WASHINGTON DC-(IDB) : Departemen Pertahanan AS memperkirakan biaya total untuk pengembangan, pembelian, dan operasi pesawat tempur F-35 Lightning II akan mencapai 1,45 triliun dollar AS (Rp 13,26 kuadriliun) pada periode hingga 50 tahun ke depan. Ini adalah perkiraan biaya terbaru dari proyek pengembangan senjata termahal dalam sejarah Pentagon tersebut.
Dokumen perkiraan biaya terbaru, yang dikeluarkan kantor Evaluasi Program Penaksiran Biaya (CAPE) Pentagon, ini, diperoleh kantor berita Reuters, Rabu (28/3/2012) waktu Washington DC. Dokumen tersebut menurut rencana akan diserahkan ke Kongres AS hari Kamis (29/3/2012) ini.
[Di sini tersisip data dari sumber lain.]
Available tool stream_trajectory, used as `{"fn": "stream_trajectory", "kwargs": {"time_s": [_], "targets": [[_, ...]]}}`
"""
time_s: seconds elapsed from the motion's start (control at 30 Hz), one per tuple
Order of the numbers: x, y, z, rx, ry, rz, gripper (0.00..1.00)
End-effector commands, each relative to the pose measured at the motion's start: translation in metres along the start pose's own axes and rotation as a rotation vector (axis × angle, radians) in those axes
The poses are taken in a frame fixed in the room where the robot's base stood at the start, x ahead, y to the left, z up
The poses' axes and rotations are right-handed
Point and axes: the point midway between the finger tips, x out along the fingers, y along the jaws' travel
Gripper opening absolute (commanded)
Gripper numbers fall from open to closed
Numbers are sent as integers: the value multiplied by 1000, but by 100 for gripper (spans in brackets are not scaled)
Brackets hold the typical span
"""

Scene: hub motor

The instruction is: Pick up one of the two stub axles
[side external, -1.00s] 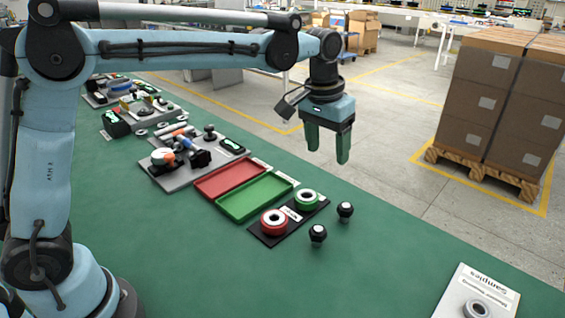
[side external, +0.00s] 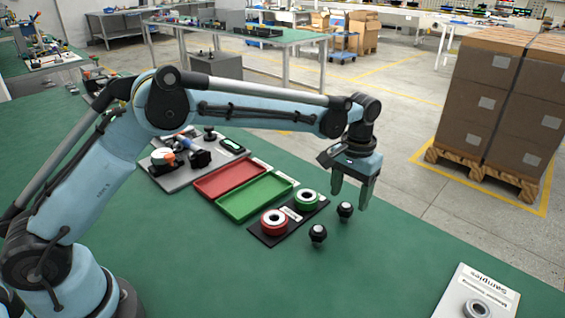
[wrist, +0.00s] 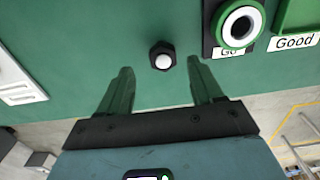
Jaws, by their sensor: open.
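Two stub axles, small black knobs with pale tops, stand upright on the green table in the side view: a far one (side external: 345,211) and a near one (side external: 318,234). My gripper (side external: 350,198) is open and empty, fingers pointing down close to the far axle. The wrist view shows one axle (wrist: 162,56) in line with the space between the fingertips (wrist: 159,65), a little beyond them. I cannot tell the exact height gap. The other axle is not seen in the wrist view.
A black board (side external: 268,237) with a red ring (side external: 273,222) and a green ring (side external: 307,200) lies left of the axles. Red (side external: 228,179) and green (side external: 256,196) trays are farther left. A white samples sheet (side external: 490,281) lies right. Table between is clear.

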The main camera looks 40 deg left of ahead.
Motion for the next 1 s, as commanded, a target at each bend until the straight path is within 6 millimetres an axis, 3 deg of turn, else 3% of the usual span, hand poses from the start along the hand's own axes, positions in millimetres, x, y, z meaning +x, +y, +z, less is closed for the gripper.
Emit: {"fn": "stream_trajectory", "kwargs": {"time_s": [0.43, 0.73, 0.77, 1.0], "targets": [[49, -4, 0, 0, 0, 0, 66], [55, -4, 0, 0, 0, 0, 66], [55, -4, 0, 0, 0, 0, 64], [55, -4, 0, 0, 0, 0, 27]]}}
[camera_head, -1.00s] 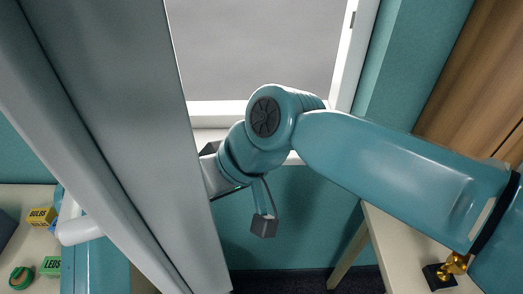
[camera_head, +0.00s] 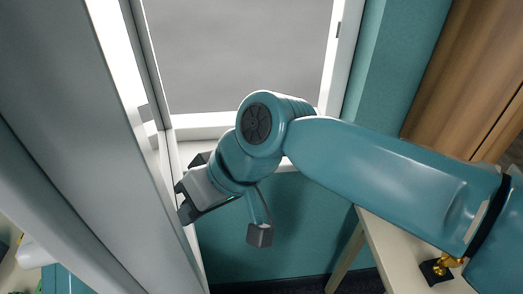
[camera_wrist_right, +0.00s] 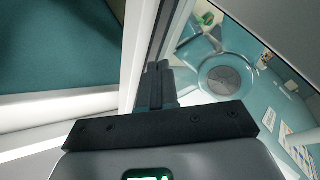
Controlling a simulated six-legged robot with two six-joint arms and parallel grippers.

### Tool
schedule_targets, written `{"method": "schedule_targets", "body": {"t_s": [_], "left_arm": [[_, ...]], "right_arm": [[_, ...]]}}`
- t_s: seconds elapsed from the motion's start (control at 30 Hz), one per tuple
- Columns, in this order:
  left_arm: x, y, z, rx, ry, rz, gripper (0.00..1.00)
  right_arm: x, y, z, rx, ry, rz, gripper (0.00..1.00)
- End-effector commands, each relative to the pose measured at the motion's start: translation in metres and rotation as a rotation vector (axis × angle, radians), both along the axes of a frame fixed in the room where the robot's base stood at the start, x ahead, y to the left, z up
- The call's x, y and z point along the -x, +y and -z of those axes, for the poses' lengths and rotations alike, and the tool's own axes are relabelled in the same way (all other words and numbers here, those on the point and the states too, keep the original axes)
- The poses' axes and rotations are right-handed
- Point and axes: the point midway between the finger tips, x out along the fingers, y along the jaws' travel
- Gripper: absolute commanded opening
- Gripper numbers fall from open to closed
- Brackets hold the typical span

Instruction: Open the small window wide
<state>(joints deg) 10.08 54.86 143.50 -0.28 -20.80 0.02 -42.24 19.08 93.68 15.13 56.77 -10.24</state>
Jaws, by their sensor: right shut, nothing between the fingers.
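The window sash (camera_head: 60,120), a grey panel with a pale frame, stands swung inward across the left of the head view. The window opening (camera_head: 235,55) shows grey beyond it, inside a white frame (camera_head: 205,128). My right gripper (camera_head: 181,201) is at the sash's free edge, on its window side, shut with nothing held. Whether it touches the sash is unclear. In the right wrist view, the dark fingers (camera_wrist_right: 156,86) lie together beside the sash frame (camera_wrist_right: 139,58). My left gripper is not in view.
A pale table (camera_head: 390,245) stands at lower right with a small gold object on a black base (camera_head: 440,268). A teal wall (camera_head: 270,225) lies below the window. A wooden panel (camera_head: 462,80) is at the right. A white rounded piece (camera_head: 32,254) shows at lower left.

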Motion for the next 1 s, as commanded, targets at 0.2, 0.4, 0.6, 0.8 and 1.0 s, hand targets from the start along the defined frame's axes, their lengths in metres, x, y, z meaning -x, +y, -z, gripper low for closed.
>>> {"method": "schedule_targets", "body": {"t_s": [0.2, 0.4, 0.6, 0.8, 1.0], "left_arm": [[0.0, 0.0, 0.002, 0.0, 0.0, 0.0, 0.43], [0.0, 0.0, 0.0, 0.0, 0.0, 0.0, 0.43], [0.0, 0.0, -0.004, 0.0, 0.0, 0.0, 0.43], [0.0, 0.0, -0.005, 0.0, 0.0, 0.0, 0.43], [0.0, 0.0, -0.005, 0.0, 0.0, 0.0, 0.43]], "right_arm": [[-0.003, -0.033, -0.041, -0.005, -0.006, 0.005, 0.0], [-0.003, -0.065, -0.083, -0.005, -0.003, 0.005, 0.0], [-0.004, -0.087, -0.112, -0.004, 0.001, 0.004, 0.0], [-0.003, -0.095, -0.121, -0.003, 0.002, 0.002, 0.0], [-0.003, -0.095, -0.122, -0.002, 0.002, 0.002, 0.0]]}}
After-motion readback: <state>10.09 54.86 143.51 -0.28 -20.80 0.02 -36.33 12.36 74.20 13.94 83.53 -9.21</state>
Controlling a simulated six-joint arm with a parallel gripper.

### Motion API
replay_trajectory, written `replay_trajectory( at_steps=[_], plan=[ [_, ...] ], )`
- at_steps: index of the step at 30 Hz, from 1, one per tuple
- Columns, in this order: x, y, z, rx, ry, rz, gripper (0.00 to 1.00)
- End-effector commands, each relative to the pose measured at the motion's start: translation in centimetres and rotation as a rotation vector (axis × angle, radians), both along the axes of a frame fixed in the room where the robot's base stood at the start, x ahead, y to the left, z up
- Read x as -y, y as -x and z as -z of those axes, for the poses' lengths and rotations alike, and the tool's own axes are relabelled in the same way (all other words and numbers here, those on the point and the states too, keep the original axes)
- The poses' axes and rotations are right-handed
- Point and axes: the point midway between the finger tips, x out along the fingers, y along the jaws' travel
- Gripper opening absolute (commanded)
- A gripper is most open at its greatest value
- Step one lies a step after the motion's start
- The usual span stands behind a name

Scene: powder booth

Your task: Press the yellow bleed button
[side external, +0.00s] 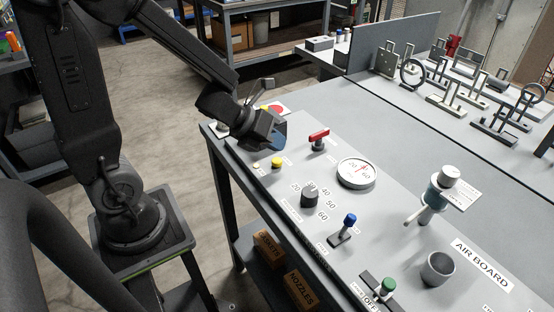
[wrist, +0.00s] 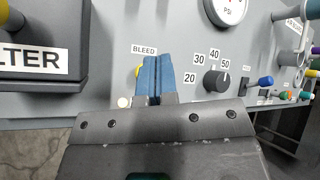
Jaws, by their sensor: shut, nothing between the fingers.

Menurut dokumen CAPE tersebut, rincian biaya tersebut meliputi biaya operasional dan perawatan sebesar 1,11 triliun dollar AS dan biaya pengembangan dan pembelian yang mencapai 332 miliar dollar AS. Semuanya dihitung dengan memasukkan proyeksi laju inflasi di AS untuk 50 tahun ke depan.
Komponen inflasi tersebut mencapai sepertiga dari jumlah total biaya. Namun, para pejabat militer dan eksekutif industri pertahanan menyatakan, hampir tidak mungkin memprediksi laju inflasi hingga lebih dari setengah abad ke depan.
Perkiraan biaya terbaru F-35 tersebut menggambarkan kerumitan program Joint Strike Figter (JSF) untuk pengembangan pesawat tempur generasi kelima tersebut. Selama ini, program JSF sudah dihadapkan pada berbagai masalah teknis dan pembengkakan biaya, yang berujung pada penundaan produksi dan ancaman pembatalan pesanan, bahkan dari negara-negara mitra program tersebut.
Pekan lalu, Kantor Akuntabilitas Pemerintah AS sudah memperkirakan biaya pengembangan dan pembelian pesawat tersebut untuk memenuhi kebutuhan Angkatan Bersenjata AS mencapai 397 miliar dollar AS, atau naik 15 miliar dollar AS dari perkiraan sebelumnya sebesar 382 miliar dollar AS.
Bisa lebih tinggi
Pentagon berencana membeli 2.443 unit F-35 dalam tiga varian untuk memenuhi kebutuhan Angkatan Udara (menggantikan armada F-16 Fighting Falcon dan A-10 Thunderbolt II), Angkatan Laut (menggantikan armada F/A-18A, B, C, dan D), dan Korps Marinir (menggantikan armada AV8-B Harrier II).
Namun, Dephan AS tersebut sudah menyatakan akan menunda pemesanan 179 unit pesawat berkemampuan stealth itu untuk lima tahun ke depan, guna menghemat anggaran pertahanan AS sebesar 15,1 miliar dollar AS.
Penundaan pembelian itu juga untuk menghindari biaya perbaikan yang lebih besar apabila hasil uji coba pesawat tersebut tidak memenuhi harapan. Saat ini, uji coba F-35 baru selesai sekitar 20 persen.
Dengan perkiraan biaya terbaru ini, harga per unit F-35 menjadi 135 juta dollar AS (Rp 1,24 triliun) ditambah harga mesin buatan Pratt & Whitney sebesar 26 juta dollar AS (Rp238,3 miliar) untuk satu unit pesawat.
Pengamat militer Winslow Wheeler memprediksi, biaya sesungguhnya untuk mengembangkan, mengoperasikan, dan perawatan F-35 bisa lebih tinggi dari perkiraan terbaru Pentagon ini, mengingat kerumitan program pengembangan pesawat tersebut. F-35 dirancang untuk menggantikan fungsi dan peran sedikitnya tujuh pesawat tempur dengan berbagai spesifikasi dan misi berbeda yang sebelumnya diandalkan militer AS dan sekutu-sekutunya.
Sebaliknya, pihak Lockheed Martin, sebagai kontraktor utama JSF, masih optimistis bahwa pada akhirnya, biaya perawatan dan operasional F-35 bisa setara atau malah lebih kecil daripada biaya tujuh pesawat yang akan digantikannya.
Selain AS, ada delapan negara mitra JSF yang sudah berkomitmen membeli dan mengoperasikan F-35, yakni Kanada, Inggris, Belanda, Denmark, Norwegia, Turki, Italia, dan Australia. Namun, jumlah pesanan mereka sudah turun, dari awalnya 730 unit menjadi 697 unit.
Tiga negara lain yang juga berniat membeli pesawat ini adalah Israel, Singapura dan Jepang.